JOB:
Find the lines below that contain the word "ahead" and count them. Only the number should be given.

>>>

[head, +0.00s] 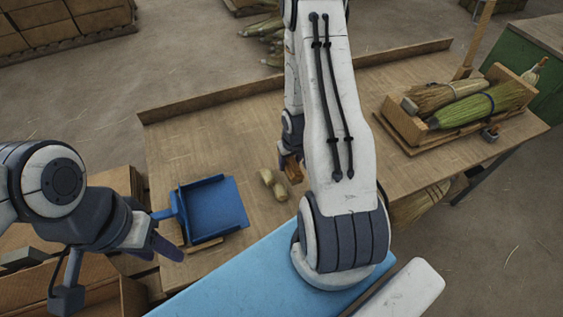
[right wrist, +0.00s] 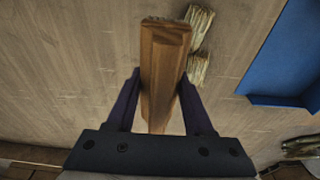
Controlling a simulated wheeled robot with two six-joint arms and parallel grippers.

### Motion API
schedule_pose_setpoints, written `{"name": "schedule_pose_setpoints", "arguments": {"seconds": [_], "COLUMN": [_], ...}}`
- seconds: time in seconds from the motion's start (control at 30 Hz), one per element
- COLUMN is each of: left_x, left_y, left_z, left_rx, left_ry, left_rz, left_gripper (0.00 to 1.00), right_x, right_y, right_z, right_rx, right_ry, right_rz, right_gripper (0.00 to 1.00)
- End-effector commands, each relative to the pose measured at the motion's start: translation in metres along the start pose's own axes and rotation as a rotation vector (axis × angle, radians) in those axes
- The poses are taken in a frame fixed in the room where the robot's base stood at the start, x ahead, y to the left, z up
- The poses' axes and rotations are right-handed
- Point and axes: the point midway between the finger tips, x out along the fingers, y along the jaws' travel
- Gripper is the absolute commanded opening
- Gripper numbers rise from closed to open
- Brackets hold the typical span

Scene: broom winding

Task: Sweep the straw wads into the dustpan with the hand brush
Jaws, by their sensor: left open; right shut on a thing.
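Two pale straw wads lie close together on the wooden table, one behind (head: 267,177) and one in front (head: 279,192). They also show in the right wrist view, one above (right wrist: 200,18) the other (right wrist: 198,68). The blue dustpan (head: 215,205) lies left of them, its handle toward my left gripper; part of it shows in the right wrist view (right wrist: 285,60). My right gripper (right wrist: 160,95) is shut on the wooden hand brush (right wrist: 163,60), beside the wads. The brush (head: 293,170) is partly hidden by my arm; its bristles are not visible. My left gripper (head: 155,238) is open near the dustpan handle.
A wooden tray (head: 405,128) with straw brooms (head: 480,105) stands at the table's right. A raised wooden edge (head: 220,96) runs along the back. A blue surface (head: 240,285) lies in front. The tabletop behind the dustpan is clear.

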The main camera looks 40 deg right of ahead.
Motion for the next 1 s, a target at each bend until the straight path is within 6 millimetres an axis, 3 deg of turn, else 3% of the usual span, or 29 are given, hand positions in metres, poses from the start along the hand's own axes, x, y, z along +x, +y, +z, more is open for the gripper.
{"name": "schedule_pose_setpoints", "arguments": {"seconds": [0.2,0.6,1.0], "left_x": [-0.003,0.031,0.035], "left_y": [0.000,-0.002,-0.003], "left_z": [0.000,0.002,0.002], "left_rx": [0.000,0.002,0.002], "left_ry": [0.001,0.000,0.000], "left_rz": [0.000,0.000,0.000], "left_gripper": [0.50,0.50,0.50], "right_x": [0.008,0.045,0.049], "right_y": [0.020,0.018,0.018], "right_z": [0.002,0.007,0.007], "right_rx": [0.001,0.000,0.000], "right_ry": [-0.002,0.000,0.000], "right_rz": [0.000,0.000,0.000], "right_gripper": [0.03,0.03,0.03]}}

<<<

WRITTEN ANSWER:
2